Exercise instructions »
Please report every line from the material that contains the word "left".

Collected material »
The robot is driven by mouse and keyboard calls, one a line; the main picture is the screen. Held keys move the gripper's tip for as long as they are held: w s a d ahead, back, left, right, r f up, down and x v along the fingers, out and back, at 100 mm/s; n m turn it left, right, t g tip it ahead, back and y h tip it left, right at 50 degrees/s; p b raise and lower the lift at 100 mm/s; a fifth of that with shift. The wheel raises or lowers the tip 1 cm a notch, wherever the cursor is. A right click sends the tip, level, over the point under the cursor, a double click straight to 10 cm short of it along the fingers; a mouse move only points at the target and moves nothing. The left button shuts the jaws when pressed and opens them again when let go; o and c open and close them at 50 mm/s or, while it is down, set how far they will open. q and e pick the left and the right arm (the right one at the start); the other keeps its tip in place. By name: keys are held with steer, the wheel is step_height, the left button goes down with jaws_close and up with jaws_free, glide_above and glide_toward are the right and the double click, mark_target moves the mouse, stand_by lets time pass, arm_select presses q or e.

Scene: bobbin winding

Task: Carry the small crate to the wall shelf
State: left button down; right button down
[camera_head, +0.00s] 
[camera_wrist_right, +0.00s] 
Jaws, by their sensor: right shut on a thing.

Right answer »
The robot is driven by mouse and keyboard calls, one a line; the main picture is the screen. Held keys move the gripper's tip for as long as they are held: w s a d ahead, back, left, right, r f up, down and x v along the fingers, out and back, at 100 mm/s; n m turn it left, right, t g tip it ahead, back and y h tip it left, right at 50 degrees/s; p b raise and lower the lift at 100 mm/s; a fifth of that with shift. The wheel raises or lowers the tip 1 cm a notch, wherever the cursor is. A right click sends the tip, level, over the point under the cursor, a double click straight to 10 cm short of it along the fingers; a mouse move only points at the target and moves nothing. The left button shuts the jaws when pressed and opens them again when let go; o and c open and close them at 50 mm/s or, while it is down, set how far they will open. q and e pick the left and the right arm (the right one at the start); the other keeps its tip in place. By name: keys are held with steer, the wheel is step_height, the left button goes down with jaws_close and up with jaws_free, glide_above and glide_toward are the right and the double click, mark_target moves the mouse, stand_by lets time pass, arm_select presses q or e.
State: left button down; right button down

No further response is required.